Set exercise -
Only the lines from the line holding "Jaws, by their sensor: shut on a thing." through the final line of the entries below are to be returned, exactly as they stand.

Data listing -
╔══

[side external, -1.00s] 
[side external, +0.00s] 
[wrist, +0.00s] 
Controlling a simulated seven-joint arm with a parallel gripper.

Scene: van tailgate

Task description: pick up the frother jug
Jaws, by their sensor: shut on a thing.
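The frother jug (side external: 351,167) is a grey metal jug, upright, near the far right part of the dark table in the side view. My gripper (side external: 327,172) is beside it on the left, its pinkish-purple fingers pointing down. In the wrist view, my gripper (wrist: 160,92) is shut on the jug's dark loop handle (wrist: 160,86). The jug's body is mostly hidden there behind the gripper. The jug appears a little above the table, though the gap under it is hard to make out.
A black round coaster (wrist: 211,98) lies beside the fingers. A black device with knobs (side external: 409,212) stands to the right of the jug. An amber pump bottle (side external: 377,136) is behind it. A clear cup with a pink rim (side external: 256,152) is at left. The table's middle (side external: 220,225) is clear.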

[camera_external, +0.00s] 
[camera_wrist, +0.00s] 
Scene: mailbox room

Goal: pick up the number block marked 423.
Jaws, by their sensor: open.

╚══

Solution for this exercise -
Jaws, by their sensor: shut on a thing.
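The frother jug (side external: 351,167) is a grey metal jug, upright, near the far right part of the dark table in the side view. My gripper (side external: 327,172) is beside it on the left, its pinkish-purple fingers pointing down. In the wrist view, my gripper (wrist: 160,92) is shut on the jug's dark loop handle (wrist: 160,86). The jug's body is mostly hidden there behind the gripper. The jug appears a little above the table, though the gap under it is hard to make out.
A black round coaster (wrist: 211,98) lies beside the fingers. A black device with knobs (side external: 409,212) stands to the right of the jug. An amber pump bottle (side external: 377,136) is behind it. A clear cup with a pink rim (side external: 256,152) is at left. The table's middle (side external: 220,225) is clear.

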[camera_external, +0.00s] 
[camera_wrist, +0.00s] 
Scene: mailbox room

Goal: pick up the number block marked 423.
Jaws, by their sensor: open.

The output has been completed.